▶ **WHAT THE TASK REQUIRES**
Take each line that has the word "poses" and return it.

▶ **SUPPLIED DATA**

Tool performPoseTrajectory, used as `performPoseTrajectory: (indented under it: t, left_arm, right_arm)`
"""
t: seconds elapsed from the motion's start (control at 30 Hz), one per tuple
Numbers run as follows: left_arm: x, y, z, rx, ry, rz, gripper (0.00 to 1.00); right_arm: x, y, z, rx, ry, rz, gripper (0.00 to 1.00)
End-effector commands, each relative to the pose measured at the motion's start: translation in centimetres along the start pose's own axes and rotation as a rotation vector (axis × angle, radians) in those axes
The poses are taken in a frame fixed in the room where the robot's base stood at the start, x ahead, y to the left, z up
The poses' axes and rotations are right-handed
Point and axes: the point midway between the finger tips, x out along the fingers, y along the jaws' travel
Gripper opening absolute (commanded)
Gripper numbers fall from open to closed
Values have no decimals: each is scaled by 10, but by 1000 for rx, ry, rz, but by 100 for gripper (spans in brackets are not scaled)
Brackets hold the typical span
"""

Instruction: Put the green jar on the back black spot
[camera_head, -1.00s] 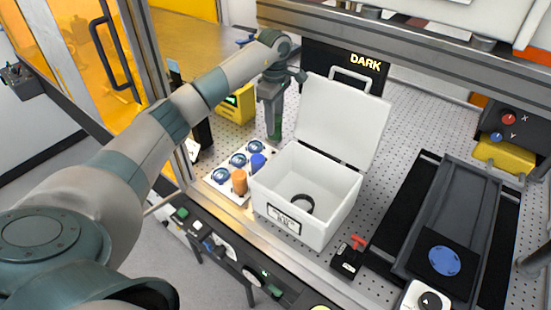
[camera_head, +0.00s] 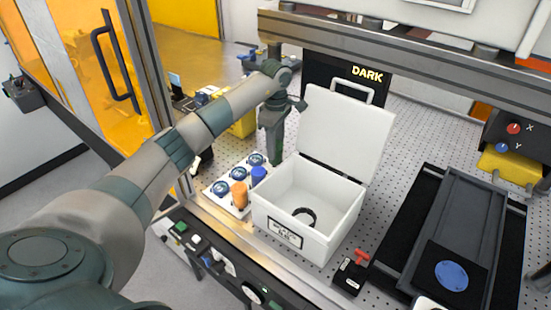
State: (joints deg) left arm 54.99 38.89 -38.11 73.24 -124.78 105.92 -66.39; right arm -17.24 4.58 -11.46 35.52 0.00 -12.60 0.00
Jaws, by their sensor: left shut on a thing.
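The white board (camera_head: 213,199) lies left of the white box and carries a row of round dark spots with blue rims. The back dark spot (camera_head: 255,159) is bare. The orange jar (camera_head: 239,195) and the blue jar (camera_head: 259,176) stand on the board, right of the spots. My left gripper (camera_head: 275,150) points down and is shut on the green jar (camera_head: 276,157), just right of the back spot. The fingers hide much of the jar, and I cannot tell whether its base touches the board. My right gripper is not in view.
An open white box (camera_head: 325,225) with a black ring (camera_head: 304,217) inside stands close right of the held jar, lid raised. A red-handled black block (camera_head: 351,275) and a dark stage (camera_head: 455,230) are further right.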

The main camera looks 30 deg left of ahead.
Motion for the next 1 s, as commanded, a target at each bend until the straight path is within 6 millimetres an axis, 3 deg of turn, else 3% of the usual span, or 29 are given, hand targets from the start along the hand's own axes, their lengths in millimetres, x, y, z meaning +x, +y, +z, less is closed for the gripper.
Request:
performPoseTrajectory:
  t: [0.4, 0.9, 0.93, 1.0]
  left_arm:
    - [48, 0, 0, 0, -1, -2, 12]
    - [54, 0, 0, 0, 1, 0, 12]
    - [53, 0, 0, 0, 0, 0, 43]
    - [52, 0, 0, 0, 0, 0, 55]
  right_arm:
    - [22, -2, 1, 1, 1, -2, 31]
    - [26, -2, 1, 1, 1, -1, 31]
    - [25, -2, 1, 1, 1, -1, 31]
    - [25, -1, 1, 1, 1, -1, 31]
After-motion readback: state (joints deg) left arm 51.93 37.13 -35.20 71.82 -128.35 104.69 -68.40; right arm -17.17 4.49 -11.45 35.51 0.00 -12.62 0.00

▶ **RESULT OF THE EXERCISE**
The poses are taken in a frame fixed in the room where the robot's base stood at the start, x ahead, y to the left, z up
The poses' axes and rotations are right-handed

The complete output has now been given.